[Records contained in a dataset]
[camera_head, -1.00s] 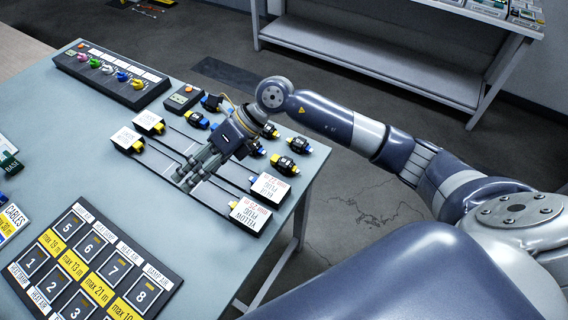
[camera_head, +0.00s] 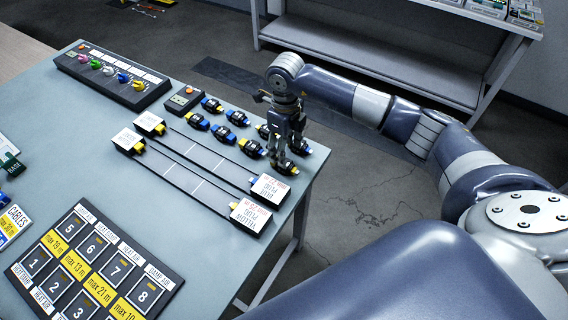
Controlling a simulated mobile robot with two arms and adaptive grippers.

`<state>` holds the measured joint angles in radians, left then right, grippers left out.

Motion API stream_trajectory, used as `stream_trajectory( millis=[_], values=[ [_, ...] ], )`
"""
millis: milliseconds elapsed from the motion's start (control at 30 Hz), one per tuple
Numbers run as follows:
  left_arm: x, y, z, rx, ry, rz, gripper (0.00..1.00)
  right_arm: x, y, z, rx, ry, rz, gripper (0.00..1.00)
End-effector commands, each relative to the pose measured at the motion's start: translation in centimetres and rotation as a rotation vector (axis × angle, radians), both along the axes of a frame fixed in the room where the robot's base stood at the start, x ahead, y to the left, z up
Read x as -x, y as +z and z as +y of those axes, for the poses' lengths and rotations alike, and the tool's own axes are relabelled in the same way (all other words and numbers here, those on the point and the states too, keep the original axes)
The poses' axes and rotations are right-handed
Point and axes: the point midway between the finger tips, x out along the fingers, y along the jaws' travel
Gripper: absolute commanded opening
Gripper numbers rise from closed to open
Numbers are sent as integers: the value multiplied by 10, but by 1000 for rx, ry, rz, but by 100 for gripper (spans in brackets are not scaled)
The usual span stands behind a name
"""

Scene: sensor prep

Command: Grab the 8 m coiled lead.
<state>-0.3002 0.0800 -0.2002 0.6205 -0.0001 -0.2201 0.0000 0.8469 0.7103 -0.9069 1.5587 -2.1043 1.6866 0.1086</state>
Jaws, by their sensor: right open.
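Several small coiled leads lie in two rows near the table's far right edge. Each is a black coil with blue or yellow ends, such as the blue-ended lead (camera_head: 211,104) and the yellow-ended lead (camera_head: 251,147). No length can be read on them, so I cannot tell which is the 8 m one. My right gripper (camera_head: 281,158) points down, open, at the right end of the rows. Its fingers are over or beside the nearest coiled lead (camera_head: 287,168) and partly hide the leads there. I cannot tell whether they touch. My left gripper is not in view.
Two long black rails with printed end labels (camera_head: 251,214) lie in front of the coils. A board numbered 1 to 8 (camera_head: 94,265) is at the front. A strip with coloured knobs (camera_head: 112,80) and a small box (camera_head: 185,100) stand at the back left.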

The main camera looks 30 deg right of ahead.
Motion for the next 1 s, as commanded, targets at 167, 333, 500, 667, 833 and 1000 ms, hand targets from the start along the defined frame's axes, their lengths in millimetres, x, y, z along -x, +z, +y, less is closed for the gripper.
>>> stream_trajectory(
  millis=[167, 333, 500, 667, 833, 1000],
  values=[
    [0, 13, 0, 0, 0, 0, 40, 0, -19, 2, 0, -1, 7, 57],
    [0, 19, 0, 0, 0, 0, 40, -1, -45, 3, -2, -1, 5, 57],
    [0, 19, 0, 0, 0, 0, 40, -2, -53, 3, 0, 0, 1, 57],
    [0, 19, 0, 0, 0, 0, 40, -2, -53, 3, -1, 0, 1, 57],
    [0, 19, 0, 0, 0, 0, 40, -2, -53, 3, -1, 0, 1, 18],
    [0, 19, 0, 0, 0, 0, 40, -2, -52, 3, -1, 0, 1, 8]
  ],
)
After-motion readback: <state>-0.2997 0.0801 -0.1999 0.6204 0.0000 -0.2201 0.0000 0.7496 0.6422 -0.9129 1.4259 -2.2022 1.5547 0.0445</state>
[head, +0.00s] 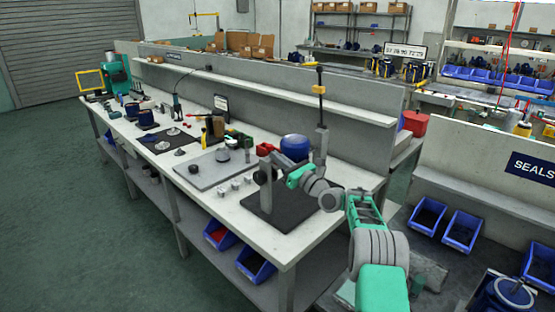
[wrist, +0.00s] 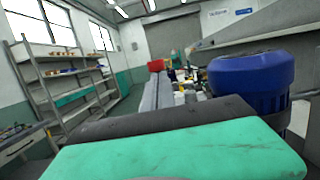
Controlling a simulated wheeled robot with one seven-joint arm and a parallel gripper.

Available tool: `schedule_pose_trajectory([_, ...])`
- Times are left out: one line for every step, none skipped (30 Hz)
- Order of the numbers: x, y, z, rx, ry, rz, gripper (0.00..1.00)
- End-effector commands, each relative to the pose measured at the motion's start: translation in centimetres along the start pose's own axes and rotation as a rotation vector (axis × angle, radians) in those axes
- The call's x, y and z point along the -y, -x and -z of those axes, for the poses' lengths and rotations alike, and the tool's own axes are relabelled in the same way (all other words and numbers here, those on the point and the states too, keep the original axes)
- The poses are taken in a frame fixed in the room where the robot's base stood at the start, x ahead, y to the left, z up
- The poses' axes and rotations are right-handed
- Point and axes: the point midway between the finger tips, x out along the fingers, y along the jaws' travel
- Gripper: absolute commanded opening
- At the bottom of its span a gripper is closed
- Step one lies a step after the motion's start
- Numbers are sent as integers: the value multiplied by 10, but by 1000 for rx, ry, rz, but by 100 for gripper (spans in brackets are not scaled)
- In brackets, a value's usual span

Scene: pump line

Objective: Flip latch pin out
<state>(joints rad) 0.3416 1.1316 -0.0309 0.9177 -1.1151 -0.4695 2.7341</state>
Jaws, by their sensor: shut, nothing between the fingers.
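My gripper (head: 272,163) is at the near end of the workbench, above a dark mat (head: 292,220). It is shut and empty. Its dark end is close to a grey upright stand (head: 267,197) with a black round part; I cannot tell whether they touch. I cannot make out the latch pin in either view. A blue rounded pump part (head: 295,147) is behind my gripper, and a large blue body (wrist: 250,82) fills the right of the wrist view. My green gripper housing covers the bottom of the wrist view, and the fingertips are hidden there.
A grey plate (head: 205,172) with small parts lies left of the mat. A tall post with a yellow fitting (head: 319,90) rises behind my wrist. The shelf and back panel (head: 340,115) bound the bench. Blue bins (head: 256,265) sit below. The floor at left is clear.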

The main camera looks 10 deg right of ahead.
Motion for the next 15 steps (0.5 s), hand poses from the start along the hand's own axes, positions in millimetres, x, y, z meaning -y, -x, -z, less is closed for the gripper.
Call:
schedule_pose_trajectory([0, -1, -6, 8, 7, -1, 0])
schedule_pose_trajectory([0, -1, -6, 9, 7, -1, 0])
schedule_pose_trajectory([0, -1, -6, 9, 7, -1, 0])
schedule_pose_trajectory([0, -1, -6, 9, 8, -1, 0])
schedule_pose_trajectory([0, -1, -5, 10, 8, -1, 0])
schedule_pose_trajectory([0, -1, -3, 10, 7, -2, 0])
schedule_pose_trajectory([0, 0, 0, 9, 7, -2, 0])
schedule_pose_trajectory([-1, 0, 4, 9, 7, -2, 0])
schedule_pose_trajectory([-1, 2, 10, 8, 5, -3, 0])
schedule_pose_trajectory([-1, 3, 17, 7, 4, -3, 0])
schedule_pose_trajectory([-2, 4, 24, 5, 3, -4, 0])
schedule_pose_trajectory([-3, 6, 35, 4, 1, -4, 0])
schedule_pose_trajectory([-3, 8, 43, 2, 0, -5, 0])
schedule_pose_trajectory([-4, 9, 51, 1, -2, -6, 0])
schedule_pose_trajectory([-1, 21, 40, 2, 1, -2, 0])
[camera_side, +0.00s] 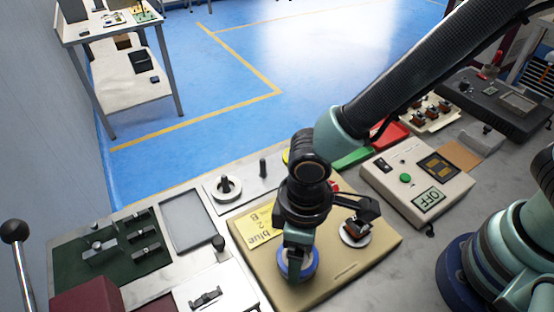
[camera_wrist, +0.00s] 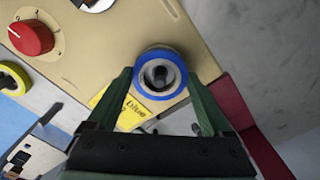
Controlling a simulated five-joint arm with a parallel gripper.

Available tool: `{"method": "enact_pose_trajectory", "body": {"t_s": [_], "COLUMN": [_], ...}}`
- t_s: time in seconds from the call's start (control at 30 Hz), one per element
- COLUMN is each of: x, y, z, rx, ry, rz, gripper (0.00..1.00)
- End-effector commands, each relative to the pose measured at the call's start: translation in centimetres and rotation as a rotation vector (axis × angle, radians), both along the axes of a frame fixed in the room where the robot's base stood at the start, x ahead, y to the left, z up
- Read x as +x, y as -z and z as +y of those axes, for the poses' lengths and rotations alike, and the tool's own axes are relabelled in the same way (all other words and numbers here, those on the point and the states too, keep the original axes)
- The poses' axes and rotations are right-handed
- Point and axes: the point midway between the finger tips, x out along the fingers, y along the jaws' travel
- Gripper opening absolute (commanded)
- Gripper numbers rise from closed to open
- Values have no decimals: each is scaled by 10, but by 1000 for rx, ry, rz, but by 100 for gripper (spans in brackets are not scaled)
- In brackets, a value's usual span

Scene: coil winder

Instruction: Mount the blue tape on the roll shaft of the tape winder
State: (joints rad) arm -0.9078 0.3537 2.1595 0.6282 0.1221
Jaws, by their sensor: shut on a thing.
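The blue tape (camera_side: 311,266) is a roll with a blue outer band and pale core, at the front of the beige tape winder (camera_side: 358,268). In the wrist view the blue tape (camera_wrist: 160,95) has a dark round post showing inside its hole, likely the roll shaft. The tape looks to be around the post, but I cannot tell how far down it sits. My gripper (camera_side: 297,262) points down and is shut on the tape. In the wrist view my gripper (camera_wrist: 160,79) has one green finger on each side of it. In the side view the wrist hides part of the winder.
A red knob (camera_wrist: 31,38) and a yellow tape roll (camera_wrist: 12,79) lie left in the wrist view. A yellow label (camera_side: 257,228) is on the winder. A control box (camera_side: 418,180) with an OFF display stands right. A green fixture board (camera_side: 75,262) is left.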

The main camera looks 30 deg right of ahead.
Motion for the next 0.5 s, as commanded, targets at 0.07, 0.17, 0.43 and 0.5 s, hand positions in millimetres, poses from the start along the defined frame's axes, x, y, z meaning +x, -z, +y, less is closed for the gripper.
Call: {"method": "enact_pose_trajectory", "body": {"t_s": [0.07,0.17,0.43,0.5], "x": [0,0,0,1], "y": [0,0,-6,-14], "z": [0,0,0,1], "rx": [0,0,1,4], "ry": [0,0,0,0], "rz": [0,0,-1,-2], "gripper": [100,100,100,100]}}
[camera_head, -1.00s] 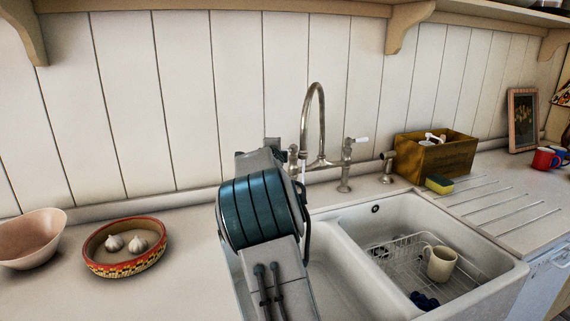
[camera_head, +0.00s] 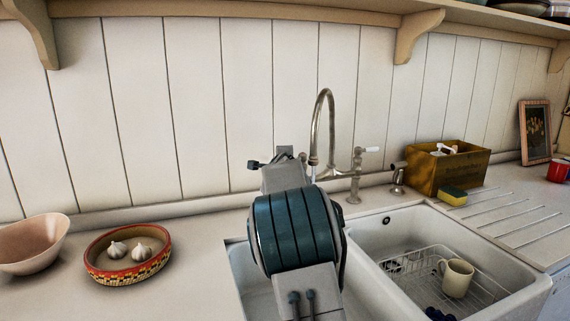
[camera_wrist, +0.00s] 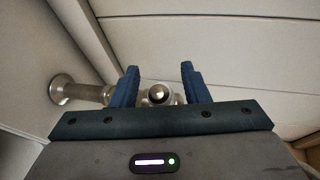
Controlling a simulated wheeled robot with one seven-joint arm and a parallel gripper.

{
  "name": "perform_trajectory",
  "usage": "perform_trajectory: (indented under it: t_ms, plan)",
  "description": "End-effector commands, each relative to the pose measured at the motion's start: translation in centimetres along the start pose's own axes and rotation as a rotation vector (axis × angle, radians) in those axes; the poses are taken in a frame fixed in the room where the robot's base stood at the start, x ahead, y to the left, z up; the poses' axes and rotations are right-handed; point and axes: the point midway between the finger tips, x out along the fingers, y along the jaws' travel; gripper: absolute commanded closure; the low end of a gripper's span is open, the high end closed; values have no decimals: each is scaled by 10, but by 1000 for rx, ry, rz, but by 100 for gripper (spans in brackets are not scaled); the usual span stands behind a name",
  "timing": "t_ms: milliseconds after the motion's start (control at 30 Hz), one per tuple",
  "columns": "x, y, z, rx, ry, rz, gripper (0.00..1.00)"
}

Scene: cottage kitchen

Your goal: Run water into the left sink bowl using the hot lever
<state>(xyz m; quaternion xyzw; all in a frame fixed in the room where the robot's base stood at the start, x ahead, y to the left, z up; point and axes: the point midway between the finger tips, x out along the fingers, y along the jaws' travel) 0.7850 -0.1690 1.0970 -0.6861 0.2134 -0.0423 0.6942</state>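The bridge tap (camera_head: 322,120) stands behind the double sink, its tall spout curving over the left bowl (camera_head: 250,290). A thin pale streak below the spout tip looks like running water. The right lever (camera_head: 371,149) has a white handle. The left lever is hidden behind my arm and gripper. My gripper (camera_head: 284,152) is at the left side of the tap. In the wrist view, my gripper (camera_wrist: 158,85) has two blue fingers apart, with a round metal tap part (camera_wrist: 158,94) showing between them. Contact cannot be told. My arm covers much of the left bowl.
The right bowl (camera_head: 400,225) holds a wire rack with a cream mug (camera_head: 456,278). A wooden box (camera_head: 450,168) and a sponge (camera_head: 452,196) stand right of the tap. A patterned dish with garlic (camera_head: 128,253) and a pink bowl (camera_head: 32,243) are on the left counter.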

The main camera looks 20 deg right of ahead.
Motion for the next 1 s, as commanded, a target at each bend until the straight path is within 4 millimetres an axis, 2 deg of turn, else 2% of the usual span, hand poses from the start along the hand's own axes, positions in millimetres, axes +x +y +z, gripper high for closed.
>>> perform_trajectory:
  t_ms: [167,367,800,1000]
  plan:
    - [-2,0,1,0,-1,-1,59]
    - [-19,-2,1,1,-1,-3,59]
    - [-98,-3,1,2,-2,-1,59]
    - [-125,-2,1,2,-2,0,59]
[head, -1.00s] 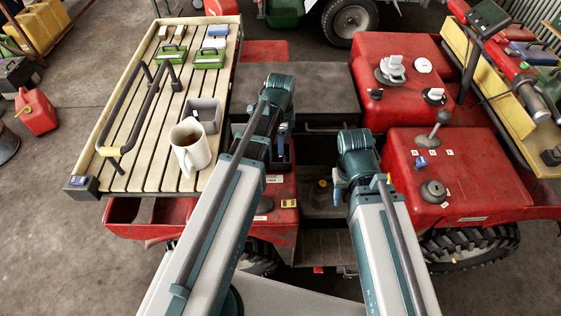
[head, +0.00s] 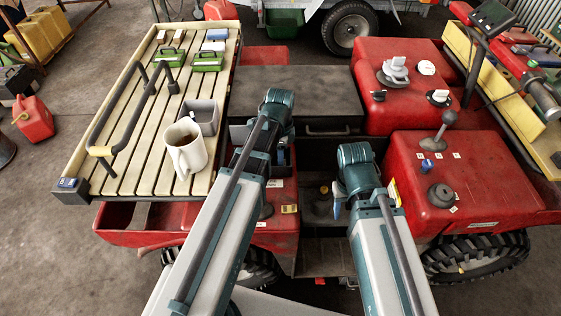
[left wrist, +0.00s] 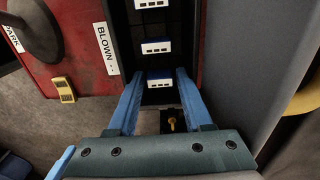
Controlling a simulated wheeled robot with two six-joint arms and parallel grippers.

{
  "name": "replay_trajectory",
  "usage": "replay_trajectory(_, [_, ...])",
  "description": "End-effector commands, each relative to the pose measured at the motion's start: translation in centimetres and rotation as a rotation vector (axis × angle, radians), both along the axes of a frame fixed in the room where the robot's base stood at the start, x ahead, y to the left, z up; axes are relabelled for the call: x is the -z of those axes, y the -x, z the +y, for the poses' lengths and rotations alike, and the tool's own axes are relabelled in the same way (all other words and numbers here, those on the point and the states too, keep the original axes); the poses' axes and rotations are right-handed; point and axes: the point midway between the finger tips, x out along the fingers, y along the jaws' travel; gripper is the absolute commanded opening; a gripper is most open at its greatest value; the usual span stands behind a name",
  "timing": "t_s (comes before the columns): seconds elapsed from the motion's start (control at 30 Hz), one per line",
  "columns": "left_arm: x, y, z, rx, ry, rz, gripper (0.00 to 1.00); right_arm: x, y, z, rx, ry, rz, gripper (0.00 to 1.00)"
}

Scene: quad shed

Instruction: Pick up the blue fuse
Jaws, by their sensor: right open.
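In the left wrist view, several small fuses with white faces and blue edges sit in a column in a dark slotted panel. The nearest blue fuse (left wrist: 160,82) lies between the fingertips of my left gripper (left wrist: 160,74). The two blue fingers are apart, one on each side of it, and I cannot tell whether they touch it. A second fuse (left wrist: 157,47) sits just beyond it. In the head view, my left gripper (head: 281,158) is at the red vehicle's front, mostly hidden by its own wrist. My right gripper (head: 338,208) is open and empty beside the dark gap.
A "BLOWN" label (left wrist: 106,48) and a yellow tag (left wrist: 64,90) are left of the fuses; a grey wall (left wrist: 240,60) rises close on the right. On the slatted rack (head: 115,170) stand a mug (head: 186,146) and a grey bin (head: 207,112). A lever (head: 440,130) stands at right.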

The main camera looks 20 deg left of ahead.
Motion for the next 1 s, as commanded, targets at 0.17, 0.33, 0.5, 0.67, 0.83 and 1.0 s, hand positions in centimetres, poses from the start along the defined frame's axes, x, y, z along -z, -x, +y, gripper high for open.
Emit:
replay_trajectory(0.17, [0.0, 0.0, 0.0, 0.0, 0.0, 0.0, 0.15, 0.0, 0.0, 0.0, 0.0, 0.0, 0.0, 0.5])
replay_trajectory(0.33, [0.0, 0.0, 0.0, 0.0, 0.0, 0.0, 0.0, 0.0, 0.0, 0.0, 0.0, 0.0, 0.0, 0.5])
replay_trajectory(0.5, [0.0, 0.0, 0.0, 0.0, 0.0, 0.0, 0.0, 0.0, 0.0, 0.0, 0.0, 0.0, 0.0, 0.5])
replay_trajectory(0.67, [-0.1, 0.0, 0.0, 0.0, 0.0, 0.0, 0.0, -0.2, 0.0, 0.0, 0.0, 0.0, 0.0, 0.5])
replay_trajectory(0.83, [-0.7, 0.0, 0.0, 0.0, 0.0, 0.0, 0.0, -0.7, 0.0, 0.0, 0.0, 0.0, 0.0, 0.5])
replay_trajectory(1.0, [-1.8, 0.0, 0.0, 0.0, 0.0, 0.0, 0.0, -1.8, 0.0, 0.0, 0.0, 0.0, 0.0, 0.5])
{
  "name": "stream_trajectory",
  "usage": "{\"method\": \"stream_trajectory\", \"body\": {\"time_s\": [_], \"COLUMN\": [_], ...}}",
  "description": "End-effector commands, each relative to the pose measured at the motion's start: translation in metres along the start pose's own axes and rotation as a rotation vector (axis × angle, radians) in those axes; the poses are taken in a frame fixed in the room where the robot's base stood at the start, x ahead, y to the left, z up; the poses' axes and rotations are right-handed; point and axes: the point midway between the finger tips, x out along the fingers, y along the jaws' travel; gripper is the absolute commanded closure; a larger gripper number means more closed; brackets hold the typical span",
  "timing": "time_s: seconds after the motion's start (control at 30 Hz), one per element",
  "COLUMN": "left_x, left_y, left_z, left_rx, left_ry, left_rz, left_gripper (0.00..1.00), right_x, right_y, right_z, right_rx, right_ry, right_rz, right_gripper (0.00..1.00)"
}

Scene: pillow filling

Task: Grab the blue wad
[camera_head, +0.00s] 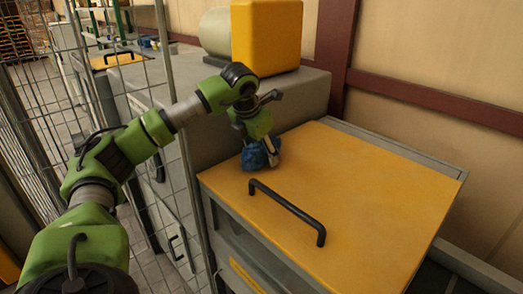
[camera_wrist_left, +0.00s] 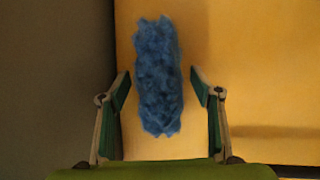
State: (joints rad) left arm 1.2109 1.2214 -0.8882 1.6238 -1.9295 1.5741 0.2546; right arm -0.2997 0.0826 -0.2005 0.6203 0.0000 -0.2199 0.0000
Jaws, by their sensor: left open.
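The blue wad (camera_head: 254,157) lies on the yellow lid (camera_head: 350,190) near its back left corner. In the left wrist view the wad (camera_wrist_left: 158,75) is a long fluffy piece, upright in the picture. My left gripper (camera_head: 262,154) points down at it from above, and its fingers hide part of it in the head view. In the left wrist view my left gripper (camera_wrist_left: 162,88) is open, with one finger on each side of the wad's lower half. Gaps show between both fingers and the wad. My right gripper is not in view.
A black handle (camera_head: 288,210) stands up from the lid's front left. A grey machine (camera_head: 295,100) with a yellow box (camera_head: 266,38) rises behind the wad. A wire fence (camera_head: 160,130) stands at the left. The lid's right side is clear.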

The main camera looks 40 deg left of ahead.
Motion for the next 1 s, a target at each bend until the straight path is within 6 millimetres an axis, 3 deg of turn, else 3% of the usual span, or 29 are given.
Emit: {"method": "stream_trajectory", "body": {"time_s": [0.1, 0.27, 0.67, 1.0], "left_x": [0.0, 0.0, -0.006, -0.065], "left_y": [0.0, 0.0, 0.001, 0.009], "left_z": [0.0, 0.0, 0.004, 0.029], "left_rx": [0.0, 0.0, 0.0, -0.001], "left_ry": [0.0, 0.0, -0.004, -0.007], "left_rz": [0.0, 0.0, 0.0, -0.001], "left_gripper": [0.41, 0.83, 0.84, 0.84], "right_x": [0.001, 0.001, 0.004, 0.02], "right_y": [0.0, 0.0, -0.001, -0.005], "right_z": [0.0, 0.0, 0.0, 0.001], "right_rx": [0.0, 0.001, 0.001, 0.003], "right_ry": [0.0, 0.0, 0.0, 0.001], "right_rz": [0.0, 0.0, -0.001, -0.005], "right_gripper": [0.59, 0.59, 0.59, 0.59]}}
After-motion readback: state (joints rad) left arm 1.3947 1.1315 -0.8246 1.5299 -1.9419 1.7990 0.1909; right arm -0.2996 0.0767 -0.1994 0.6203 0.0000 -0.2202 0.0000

▶ WORK REQUIRED
Look through the records and count each line that holds "elapsed". Write only the total.

▶ SOLUTION BELOW
2